Most investors probably think that PC sales in the U.S. are a bit slow these days because of the recession. Now, they can sleep better because industry figures for Q2 show they are right. According to The Wall Street Journal, "Gartner Inc. said world-wide PC shipments grew 16% in the period, with U.S. shipments growing 4.2%."
The only real warning sign in the data is that units sales growth is slowing some in Asia. Dell (NASDAQ: DELL) and Hewlett-Packard (NYSE: HPQ) still have the largest market shares worldwide while Apple (NASDAQ: AAPL) shipments grew 38% in the U.S. during the period.

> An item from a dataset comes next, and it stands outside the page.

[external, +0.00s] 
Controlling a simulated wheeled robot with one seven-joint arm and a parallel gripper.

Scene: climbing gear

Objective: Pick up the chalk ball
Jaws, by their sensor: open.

The important news is that Asia may not be able to make up for slowing U.S. sales growth. If formerly hot markets like China and India are not doing terribly well, the entire PC industry is in for a choppy time.

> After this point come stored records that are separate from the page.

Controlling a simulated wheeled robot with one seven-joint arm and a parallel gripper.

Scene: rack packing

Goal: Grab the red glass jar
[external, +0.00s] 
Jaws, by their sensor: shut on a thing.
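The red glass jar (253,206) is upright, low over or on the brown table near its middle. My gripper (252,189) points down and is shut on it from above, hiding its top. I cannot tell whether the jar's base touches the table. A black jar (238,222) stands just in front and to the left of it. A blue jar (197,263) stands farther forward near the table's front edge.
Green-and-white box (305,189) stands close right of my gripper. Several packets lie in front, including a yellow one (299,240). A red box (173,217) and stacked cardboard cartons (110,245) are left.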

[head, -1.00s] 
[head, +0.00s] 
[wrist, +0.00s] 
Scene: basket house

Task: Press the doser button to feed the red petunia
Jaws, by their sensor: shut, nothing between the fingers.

The data contradicts information from the recent Intel (NASDAQ: INTC) earnings. Not only is the company doing well, it said the rest of the year looked bright. Someone must be doing OK selling PCs and servers somewhere. The Gartner research appears to say otherwise.
For investors in PC and chip companies, it appears the information about how the industry is doing has become confused. Now they can join shareholders in almost every other sector of the market where no one seems to have a handle on what is happening.
Douglas A. McIntyre is an editor at 247wallst.com.











Reader Comments (Page 1 of 1)
7-17-2008 @ 11:11AM
roxx said...
Take a look back two years, Gardiner has been saying the same thing! Joe Osha from Merril downgraded Intc a year ago January! And again last January. The ones that should look again are in Gardiner and Merrill because they are the ones who have been wrong over and over no matter what happens going forward.
And if Intc says it sees good demand, then it sees good demand. They arent throwing bones to predict the future of microprocessor sales. They are counting sales and making arrangements for future production.
My vote is with them not Gardiners surveys.